§ Source excerpt
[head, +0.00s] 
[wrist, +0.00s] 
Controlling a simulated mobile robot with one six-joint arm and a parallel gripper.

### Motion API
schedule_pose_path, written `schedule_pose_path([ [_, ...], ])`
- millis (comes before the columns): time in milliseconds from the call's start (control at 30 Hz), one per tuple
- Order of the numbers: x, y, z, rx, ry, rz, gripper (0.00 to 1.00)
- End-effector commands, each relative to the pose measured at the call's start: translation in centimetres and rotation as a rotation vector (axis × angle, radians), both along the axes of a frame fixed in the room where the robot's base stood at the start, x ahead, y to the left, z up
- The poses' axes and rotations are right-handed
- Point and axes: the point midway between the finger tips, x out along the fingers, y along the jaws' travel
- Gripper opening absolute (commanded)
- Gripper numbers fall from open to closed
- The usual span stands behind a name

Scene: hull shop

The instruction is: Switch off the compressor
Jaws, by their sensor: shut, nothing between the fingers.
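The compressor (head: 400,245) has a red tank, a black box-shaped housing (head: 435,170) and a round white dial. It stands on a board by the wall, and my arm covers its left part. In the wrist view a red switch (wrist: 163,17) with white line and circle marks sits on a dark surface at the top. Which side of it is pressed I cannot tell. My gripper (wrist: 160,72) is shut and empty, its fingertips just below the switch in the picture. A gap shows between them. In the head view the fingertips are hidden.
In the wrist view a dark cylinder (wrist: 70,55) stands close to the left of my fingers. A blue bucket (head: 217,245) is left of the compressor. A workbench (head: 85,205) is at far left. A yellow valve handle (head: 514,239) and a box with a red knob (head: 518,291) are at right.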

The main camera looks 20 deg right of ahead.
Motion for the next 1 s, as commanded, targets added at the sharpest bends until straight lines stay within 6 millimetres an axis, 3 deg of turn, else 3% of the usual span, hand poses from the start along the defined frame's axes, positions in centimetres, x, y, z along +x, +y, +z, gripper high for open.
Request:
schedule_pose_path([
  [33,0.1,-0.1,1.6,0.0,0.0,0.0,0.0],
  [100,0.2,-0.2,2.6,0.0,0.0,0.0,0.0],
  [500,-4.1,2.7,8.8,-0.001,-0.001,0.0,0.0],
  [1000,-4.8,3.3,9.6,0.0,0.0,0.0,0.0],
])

§ Task brief
Transcribe the entire listing above precisely.

§ Answer for this exercise
[head, +0.00s] 
[wrist, +0.00s] 
Controlling a simulated mobile robot with one six-joint arm and a parallel gripper.

### Motion API
schedule_pose_path, written `schedule_pose_path([ [_, ...], ])`
- millis (comes before the columns): time in milliseconds from the call's start (control at 30 Hz), one per tuple
- Order of the numbers: x, y, z, rx, ry, rz, gripper (0.00 to 1.00)
- End-effector commands, each relative to the pose measured at the call's start: translation in centimetres and rotation as a rotation vector (axis × angle, radians), both along the axes of a frame fixed in the room where the robot's base stood at the start, x ahead, y to the left, z up
- The poses' axes and rotations are right-handed
- Point and axes: the point midway between the finger tips, x out along the fingers, y along the jaws' travel
- Gripper opening absolute (commanded)
- Gripper numbers fall from open to closed
- The usual span stands behind a name

Scene: hull shop

The instruction is: Switch off the compressor
Jaws, by their sensor: shut, nothing between the fingers.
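The compressor (head: 400,245) has a red tank, a black box-shaped housing (head: 435,170) and a round white dial. It stands on a board by the wall, and my arm covers its left part. In the wrist view a red switch (wrist: 163,17) with white line and circle marks sits on a dark surface at the top. Which side of it is pressed I cannot tell. My gripper (wrist: 160,72) is shut and empty, its fingertips just below the switch in the picture. A gap shows between them. In the head view the fingertips are hidden.
In the wrist view a dark cylinder (wrist: 70,55) stands close to the left of my fingers. A blue bucket (head: 217,245) is left of the compressor. A workbench (head: 85,205) is at far left. A yellow valve handle (head: 514,239) and a box with a red knob (head: 518,291) are at right.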

The main camera looks 20 deg right of ahead.
Motion for the next 1 s, as commanded, targets added at the sharpest bends until straight lines stay within 6 millimetres an axis, 3 deg of turn, else 3% of the usual span, hand poses from the start along the defined frame's axes, positions in centimetres, x, y, z along +x, +y, +z, gripper high for open.
Request:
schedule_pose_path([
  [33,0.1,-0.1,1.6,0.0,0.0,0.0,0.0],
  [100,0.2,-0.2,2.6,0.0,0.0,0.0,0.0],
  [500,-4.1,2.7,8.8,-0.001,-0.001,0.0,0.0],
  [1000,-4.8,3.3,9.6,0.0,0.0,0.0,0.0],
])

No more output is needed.